MES: One last question. What do you tell people about overcoming fear based on your experiences?
Huffman Polson: There is no escaping fear—and there is no shortcut around it. It’s a natural emotion all of us will feel, especially as we take on greater responsibilities and stretch roles. We will face it when we fail. The best and only way to confront fear is straight on. I like to say that a helicopter takes off and lands into the wind—it uses the resistance. The same is true with fear. A leader learns to face fear head on.
Shannon Huffman Polson is the author of "The Grit Project," is one of the first U.S. Army Women Apache helicopter captains and pilots. From the cockpit to the boardroom, Huffman Polson shares stories of grit and leadership to help others overcome fear, break through uncertainty, and reach their full potential. Huffman Polson is a woman of many firsts. Among those high points: She is one of the first women to fly Apache combat helicopters in the U.S. Armed Forces, where she served on three continents and led two flight platoons and a line company.

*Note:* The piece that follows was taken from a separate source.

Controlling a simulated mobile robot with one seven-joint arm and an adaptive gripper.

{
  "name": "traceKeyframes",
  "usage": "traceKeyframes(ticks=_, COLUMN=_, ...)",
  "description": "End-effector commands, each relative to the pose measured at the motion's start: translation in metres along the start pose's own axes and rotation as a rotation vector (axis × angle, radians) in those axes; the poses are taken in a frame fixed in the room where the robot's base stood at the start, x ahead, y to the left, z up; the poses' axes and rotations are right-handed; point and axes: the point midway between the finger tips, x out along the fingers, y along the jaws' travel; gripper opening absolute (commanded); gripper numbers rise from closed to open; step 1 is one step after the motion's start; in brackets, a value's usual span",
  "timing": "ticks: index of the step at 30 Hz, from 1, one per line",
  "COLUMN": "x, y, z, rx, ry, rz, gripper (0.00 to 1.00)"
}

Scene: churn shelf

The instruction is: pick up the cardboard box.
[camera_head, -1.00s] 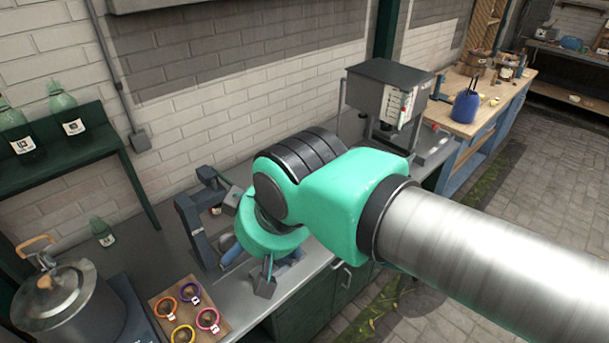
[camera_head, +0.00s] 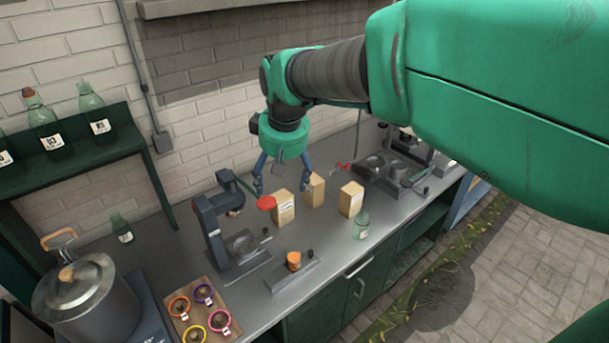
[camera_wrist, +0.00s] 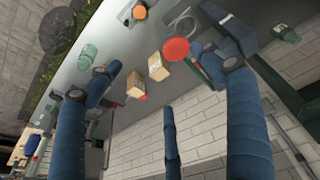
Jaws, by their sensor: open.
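Three small tan cardboard boxes stand on the grey counter (camera_head: 215,290): a left one (camera_head: 284,209), a rear middle one (camera_head: 315,190) and a right one (camera_head: 350,199). I cannot tell which is the task's box. My gripper (camera_head: 281,184) hangs open and empty, fingers down, just above and behind the left box, apart from it as far as I can tell. In the wrist view two boxes show between the blue fingers, one nearer the centre (camera_wrist: 158,68) and one further left (camera_wrist: 133,86); the third is not clearly visible.
A dark press with a round red part (camera_head: 266,202) stands left of the boxes. The brick wall is behind.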

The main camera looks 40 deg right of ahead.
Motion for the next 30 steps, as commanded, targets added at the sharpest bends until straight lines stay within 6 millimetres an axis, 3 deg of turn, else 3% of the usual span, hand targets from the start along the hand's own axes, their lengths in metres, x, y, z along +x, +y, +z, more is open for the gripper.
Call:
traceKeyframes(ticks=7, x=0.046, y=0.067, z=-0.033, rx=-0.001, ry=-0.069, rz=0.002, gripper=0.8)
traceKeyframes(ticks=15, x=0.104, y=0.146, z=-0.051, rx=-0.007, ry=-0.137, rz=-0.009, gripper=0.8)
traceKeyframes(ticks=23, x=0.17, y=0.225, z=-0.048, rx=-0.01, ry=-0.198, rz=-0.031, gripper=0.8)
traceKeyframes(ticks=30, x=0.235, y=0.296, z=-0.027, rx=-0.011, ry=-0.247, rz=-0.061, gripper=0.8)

After nearly a decade as an Army officer and attack aviation leader, and later, as a leader and manager in the corporate sector at Guidant and Microsoft, she turned her attention to storytelling, sharing the stories of remarkable female leaders and trailblazers through her “Grit Project” and other writing endeavors.
Drawing on a distinguished military and corporate career, she reveals her lessons learned and leadership strategies to help individuals harness their inner strength, move beyond resistance, and attain their goals. With an emphasis on grit – which she describes as a dogged determination in the face of difficult circumstances – she demonstrates how to tap into that passion and resolve so anyone can face their limitations, sense of purpose, and become a leader of greatness.